Tag: Los Angeles schools

Is It Good to Have More Kids in the Inefficient and Less-Effective Government School System?

The Los Angeles Times editorializes today on our new research demonstrating the high cost of charter schools in terms of tax dollars and an impoverished private sector in education.

The editors still “see a lot to celebrate” in charter schools and I would heartily agree. Charter schools often provide a safe, better alternative to the existing public schools for many kids who desperately need one.

Oddly, the editors at the LAT seem most celebratory not about choice, empowerment, and competition-driven improvements in education, but about the prospect of “more enrollment and resources,” “more money,” and “more funding” that the formerly private school students will likely bring to the government school system.

But money isn’t the problem with government schools, otherwise the LA school district would be tops. LAUSD spent nearly $30,000 per student in 2008, over $20,000 excluding local bond revenue (they claimed just $10,000 that year).

Government schools, even government charter schools, are inefficient and a poor reflection of the educational diversity possible in the private sector. A Ball State University study estimated that charters received over $9,000 per student in 2007. The average tuition in Catholic schools, where most of the private charter students come from, was just $6,000 in 2008 according to the government’s NCES.

In other words, charter schools cost over 50 percent more than the average tuition at a Catholic school. And the charter school might well be worse for the kid who switches on average. After all, the private school would be that family’s first choice if money weren’t an issue. And because private schools have to charge tuition, they need to provide enough value to compete with taxpayer-funded schools. That means a private school needs to provide a value worth more than $15,000 while charging just $6,000 (the $9,000 parents could get in the charter school plus the $6,000 they have to pay out of pocket for tuition).

Because of financial hardships and a high tax burden to support government schools, many families are choosing to move their child out of the private school that’s best for their child to a newly acceptable, “free” charter school.

If we want the best education for the largest number of kids while lowering the tax burden at the same time, expanding government charter schools isn’t the way to do it. Private school choice through education tax credits is the route to sustainable, continuous improvements in educational achievement and efficiency.

 

LA School District Vote Shows Further Cracks in Education’s Berlin Wall

America’s large urban school districts are often the lowest performing, least efficient, and most resistant to change.
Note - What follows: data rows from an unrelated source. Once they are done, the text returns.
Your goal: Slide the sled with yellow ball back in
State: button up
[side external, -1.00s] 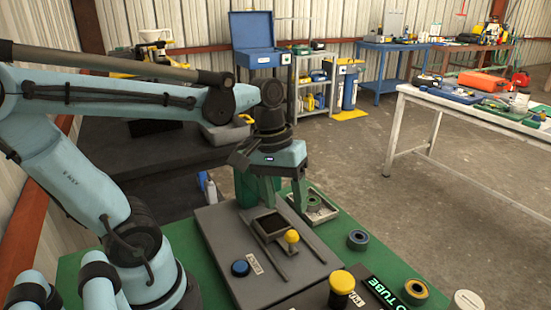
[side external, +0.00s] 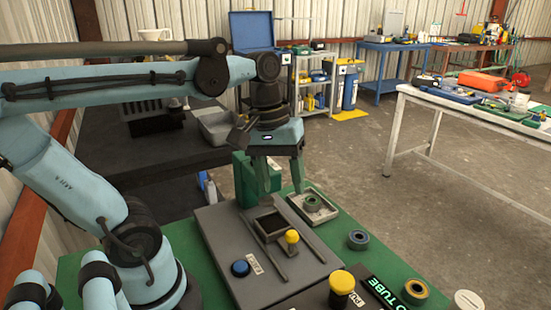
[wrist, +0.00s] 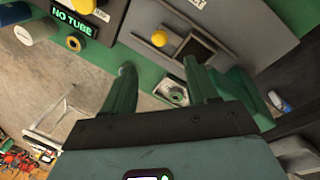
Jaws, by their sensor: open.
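The sled is a dark open-topped tray (side external: 270,224) between two dark rails on a grey panel. Its yellow ball (side external: 292,237) stands on a short stem at the tray's near right corner. Both the tray (wrist: 195,45) and the ball (wrist: 160,39) show in the wrist view. My gripper (side external: 281,190) is open and empty, with green fingers pointing down. It hangs above the far edge of the panel, beyond the tray and apart from it. In the wrist view the fingertips (wrist: 158,68) are spread, with the ball and tray beyond them.
A blue button (side external: 240,268) and a larger yellow knob (side external: 342,282) lie nearer the camera. A light square dish with a green ring (side external: 312,206) is right of the tray. A green block (side external: 243,180) stands behind the panel. Loose rings (side external: 358,240) lie on the green mat.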

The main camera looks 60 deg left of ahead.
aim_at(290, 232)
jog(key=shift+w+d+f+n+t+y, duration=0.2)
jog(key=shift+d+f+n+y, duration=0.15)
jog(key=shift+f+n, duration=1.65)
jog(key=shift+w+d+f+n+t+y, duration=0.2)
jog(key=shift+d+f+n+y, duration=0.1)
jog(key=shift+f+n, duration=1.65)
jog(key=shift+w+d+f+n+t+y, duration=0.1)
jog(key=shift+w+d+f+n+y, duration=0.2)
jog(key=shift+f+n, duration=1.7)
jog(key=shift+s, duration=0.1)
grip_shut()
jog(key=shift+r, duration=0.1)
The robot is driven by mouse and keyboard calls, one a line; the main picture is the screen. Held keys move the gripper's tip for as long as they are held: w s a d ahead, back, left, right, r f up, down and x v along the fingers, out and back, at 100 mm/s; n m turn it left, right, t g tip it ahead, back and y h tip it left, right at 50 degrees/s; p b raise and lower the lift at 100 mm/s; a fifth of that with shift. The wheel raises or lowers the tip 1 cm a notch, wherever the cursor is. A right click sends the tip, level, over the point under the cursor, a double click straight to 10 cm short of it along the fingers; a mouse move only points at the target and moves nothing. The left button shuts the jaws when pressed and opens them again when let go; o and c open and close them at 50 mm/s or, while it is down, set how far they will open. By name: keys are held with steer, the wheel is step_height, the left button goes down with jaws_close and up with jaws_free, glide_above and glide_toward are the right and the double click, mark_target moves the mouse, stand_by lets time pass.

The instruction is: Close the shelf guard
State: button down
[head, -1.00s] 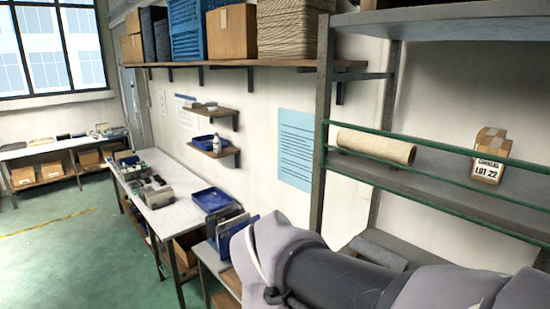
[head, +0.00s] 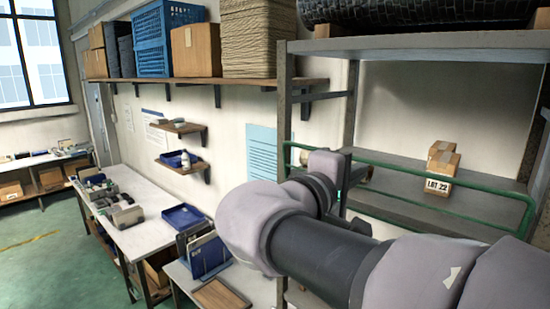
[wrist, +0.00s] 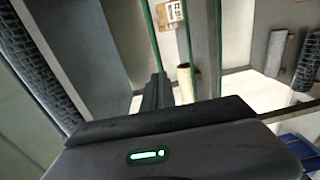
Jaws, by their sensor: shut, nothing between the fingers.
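The shelf guard (head: 440,174) is a green two-bar rail with a rounded right end, running across the front of the middle shelf (head: 400,207). Its right end is near the right-hand posts; I cannot tell whether it touches them. My gripper (head: 343,188) is at the left part of the guard, partly hidden by my wrist. In the wrist view the shut, empty fingers (wrist: 156,90) point toward the shelf, close to the green bars (wrist: 188,35). I cannot tell whether they touch a bar.
A cardboard box labelled LOT 22 (head: 441,170) stands on the shelf behind the guard. A pale roll (wrist: 187,84) lies there too, mostly hidden by my arm in the head view. A dark ribbed roll (head: 420,12) lies on the top shelf. Workbenches (head: 130,205) stand left.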

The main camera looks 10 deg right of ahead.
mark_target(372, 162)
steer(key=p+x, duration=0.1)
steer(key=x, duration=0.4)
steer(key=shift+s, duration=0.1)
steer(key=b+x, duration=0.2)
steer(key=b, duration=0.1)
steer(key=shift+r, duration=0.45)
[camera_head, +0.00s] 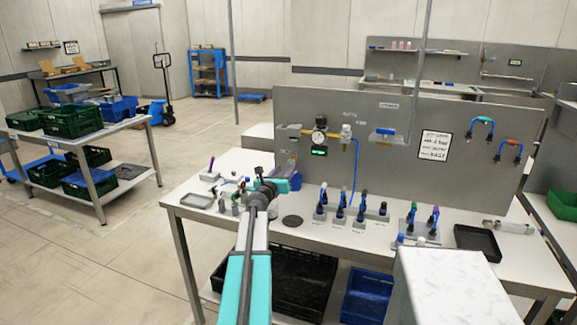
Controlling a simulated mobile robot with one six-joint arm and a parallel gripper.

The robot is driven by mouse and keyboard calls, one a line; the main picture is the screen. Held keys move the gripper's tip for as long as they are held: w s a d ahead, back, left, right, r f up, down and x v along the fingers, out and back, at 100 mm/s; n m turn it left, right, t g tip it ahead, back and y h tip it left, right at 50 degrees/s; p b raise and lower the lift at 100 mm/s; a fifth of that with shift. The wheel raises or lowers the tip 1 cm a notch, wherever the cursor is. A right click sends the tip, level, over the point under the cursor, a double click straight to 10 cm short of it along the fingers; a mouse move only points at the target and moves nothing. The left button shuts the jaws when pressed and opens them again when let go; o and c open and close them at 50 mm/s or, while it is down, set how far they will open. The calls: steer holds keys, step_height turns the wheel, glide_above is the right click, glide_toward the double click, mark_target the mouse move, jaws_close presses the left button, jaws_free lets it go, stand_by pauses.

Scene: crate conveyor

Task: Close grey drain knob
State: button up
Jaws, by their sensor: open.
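I cannot clearly make out the grey drain knob; the crowded fittings at the panel's left end are small, and my gripper and arm cover part of that area. The air unit there has a round dial gauge (319,136) and a small green display (319,152) below it, fixed to the grey upright panel (390,165). My gripper (272,184) is open, over the left part of the workbench (240,165), in front of and below the air unit. A blue cup-like thing (296,182) shows just right of it. Contact with anything cannot be told.
Several coloured-top fittings (361,211) stand in blocks on the bench. A black tray (477,242) lies at right, a grey tray (197,201) at left. A blue hose (353,178) hangs from the panel. A white marbled block (447,287) fills the front right. Open floor lies left.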

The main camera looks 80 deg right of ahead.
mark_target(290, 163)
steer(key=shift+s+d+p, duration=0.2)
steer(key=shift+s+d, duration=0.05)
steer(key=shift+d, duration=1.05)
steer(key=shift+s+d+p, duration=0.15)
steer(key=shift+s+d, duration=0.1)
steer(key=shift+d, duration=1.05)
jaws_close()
The poster children for this reality are perhaps Detroit and Washington, DC, but the Los Angeles Unified School District (LAUSD) has long been in the running as well.

Yesterday, there was a sign that LAUSD would like to get out of that race for the bottom: the district’s school board voted 6 to 1 in favor of a plan that would hand up to a third of its public schools over to private management. Ignoring for a moment the question of how well this policy will work, it is categorically, undeniably, a sign of change. In the past, such private contracting arrangements in large districts have usually been the result of state or mayoral takeovers. This is the first case that comes to mind in which the plan was the product of an elected school board that has just had enough with its own administrators’ unsatisfactory performance.

Keep in mind that school board elections suffer low-turnout, and that support for candidates is dominated by public school employee unions looking out for their own members’ salaries and job security. If THAT process can produce such a clarion call for parental choice, competition, and diversity in educational provision, times ARE changing.

Now let’s stop ignoring the question of whether or not it will work. There’s not a whole lot of research on the subject. The most recent and detailed review of a similar contracting-out arrangement in Philadelphia, by Harvard’s Paul Peterson and Matthew Chingos, finds that non-profit management organizations in the city underperformed the district somewhat in reading and math, though the reading difference was statistically insignificant. The same study found that for-profit management organizations outperformed the district in both subjects, though the reading difference was again statistically insignificant.

Honestly, though, I don’t think anyone believes that the LAUSD plan was the result of a painstaking comparison of all the policy options and the choice of the one most supported by the empirical research. It is a cry of frustration with the status quo, and an implicit recognition of what most people already know: monopolies are bad at giving consumers what they want at a reasonable cost; choice and competition drive up quality and drive down costs in every other field, so why not bring them to bear in education? And finally, the LA school board’s action represents a desire to get something done NOW, that is actually within the board’s power to accomplish.

My sympathies are with the board members who are trying to make a positive difference within the system we have, but the question for voters and legislators is: why stick with the status quo at all? Why not open up the field of education to all the freedoms and incentives of the free enterprise system, rather than trying to cobble together a pale, ad hoc immitation of it? Because what the massive body of international scientific evidence shows is that the freest, most market-like education systems are the ones that outshine public school systems by the greatest margins.